The digital environment and networked services have given rise to a new problem as regards the copyright legislation concerning music.
Digital music applications, for example mobile phone ringtones, make use only of what, more than anything else, makes a particular piece of music identifiable as such. That part of the piece, however, may not have been created by the person registered as the author of the entire work or anyone termed a participant in some other respect. To cite the example of Finland, the copyright notice, to all intents and purposes, determines who will be paid royalties for use of the work.
The problem has been highlighted especially by the question of riffs: a riff is often the distinguishing part of a piece that is used in applications. The creator of such a riff, however, is in many cases not entitled to any royalties arising out of exploitation of the piece. When the riff is used for, say, a ringtone, the royalties are paid to the parties specified in the copyright notice. That was the matter at issue in the Procol Harum lawsuit in the United Kingdom, which eventually led to a ruling to the effect that the creator of a riff has to be recognised to have a claim to royalties, though not applying retroactively. Decisions tending in different directions have, however, also been taken in Member States.
Is the Commission aware of this legal problem? Will it take steps to ensure that, when royalties are shared out, contributions which, from a copyright law perspective, indisputably match the definition of a work are systematically taken into account in the Member States, bearing in mind that the resulting economic benefit would otherwise accrue to those who were entitled only in the formal sense?
Answer given by Mr McCreevy on behalf of the Commission
The Commission is well aware of the United Kingdom (UK) High Court case over who wrote the hit song ‘A Whiter Shade of Pale’ involving the 1960s rock group Procol Harum.
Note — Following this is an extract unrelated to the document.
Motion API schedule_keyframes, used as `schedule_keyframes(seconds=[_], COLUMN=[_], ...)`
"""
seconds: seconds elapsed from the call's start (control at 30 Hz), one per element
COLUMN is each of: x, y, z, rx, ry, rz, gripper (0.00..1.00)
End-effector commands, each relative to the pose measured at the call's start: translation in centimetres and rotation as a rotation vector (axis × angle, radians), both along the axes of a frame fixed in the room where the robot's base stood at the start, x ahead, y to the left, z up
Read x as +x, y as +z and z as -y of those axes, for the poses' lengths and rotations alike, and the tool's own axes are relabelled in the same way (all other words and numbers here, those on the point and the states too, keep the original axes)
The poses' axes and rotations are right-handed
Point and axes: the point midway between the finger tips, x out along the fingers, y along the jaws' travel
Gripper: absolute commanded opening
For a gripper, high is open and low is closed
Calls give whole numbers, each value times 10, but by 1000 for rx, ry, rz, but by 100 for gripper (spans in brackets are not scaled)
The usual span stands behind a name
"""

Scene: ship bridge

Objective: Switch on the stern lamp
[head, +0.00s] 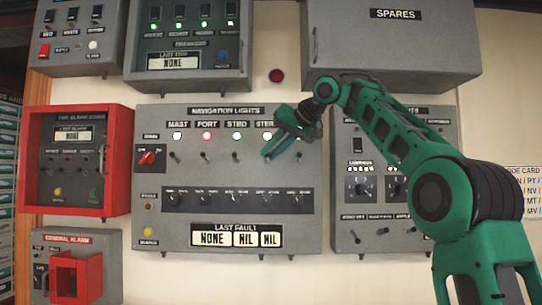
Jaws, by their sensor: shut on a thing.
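The grey navigation lights panel (222,175) hangs on the wall in the middle of the head view. Its top row has lamps labelled mast, port, stbd and stern. The mast lamp (177,136) shows white, the port lamp (207,135) red and the stbd lamp (236,135) pale. The stern lamp (266,135) looks bright too, close beside my gripper. Small toggle switches stand under the lamps. My green gripper (268,155) reaches in from the right and is shut at the stern switch position. Its fingers hide the stern switch and part of the row's right end.
A neighbouring toggle (299,155) stands close to the right of my gripper. A row of knobs (235,199) lies below. A grey panel (375,215) is partly behind my arm. A spares cabinet (392,45) juts out above. A red alarm box (75,160) is at left.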

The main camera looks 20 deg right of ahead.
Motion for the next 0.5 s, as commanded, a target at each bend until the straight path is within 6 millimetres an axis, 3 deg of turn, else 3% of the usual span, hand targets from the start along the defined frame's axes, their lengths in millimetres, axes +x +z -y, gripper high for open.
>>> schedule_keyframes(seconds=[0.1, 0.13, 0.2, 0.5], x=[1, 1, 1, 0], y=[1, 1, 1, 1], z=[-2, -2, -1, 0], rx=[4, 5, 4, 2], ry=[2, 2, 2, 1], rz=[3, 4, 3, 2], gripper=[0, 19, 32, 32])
In this case, Mr Justice Blackburne ruled that the composer of a ‘distinctive organ melody’ was entitled to claim co-authorship as the judge was convinced ‘… that the organ solo is a distinctive and significant contribution to the overall composition and, quite obviously, the product of skill and labour on the part of the person who created it’(1).
The case reveals that the notion of authorship in copyright rules is closely associated with the criterion of ‘originality’. A work is generally protected by copyright if it reflects the author's ‘own intellectual creation’. However, what exactly is considered as reflective of the author's own intellectual is highly dependent on the facts of each case.
Whether a distinctive melody is considered as a work of authorship is also highly dependent on the facts of the individual cases that arise before the national courts. In addition, weighing the individual contributions to a given work is equally dependent on a fact-specific appraisal. For example, in the Procol Harum case, the UK High Court held that the composer of the organ melody was entitled to 40 % of the copyright royalties, while the lyricist, Keith Reid, would be entitled to the rest. Appraising the originality of a work and measuring the significance of different original contributions to the work are, as the example shows, matters of fact that need to be left in the discretion of national courts.